If it was Senate Majority Leader Mitch McConnell’s purpose to make Sen. Elizabeth Warren, D-Mass the outraged face of the modern democratic party by telling her, in effect, to stop slandering Jeff Sessions and to sit down and shut up, he has succeeded beyond his wildest dreams. President Donald Trump even took up the meme, according to CNN, by declaring that, “Pocahontas is now the face of your party.” He was referring to instances in which Warren lied about being part Native American, appropriating another peoples’ heritage for financial and political gain.
Warren’s supporters have fallen into the trap by taking to social media and comparing her to everyone from Malala Yousafzai to Princess Leia with the caption, “She was warned. She was given an explanation. Nevertheless, She Persisted.” Of course Warren persisted in telling lies about a man who was then a fellow senator on the floor of the Senate against the rules. McConnell was well within her rights to shut her down.

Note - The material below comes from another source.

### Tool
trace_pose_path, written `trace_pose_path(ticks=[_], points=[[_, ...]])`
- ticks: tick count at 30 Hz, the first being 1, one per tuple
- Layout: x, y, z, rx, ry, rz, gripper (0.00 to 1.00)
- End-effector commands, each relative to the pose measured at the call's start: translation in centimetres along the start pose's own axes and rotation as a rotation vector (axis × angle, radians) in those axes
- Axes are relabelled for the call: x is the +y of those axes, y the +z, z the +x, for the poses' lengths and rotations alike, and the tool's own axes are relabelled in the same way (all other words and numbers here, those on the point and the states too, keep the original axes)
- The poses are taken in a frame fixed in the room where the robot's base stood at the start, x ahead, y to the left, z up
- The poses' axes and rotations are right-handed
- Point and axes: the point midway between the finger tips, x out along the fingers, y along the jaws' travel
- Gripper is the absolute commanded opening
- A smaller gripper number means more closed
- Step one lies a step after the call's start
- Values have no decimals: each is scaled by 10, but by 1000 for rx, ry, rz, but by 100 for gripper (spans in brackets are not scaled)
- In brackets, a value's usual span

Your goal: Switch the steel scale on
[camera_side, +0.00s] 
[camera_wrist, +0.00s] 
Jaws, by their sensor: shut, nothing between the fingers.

The theory behind McConnell’s and Trump’s stratagem is, on the face of it, sound. Warren, outside a narrow circle of far left zealots, is an unpleasant person, always complaining about something, especially the free market system which she abhors. She has used that same system to rake it in handsomely.
She has become a figure like Hillary Clinton. Albeit without the charm. She has become so obnoxious that she is in political trouble in her deep blue state of Massachusetts.
Of course, some analysts point out that a danger exists of the Republicans overplaying their hand. Donald Trump was once the candidate who was too obnoxious to win, yet he is now president of the United States.
Could Warren chart the same path, toppling Trump in 2020 and bringing about a far left restoration? The one rule in modern politics is that anything is possible. Who would have thought at the beginning of this troubled century that a man like Barack Obama could become president and then could be followed by a man like Donald Trump?
Still, the best way for the Democrats to get back into power is to find a third-way politician like Bill Clinton circa 1992. But such people are far out of favor in the modern Democratic Party, which seems bent on heading into the abyss.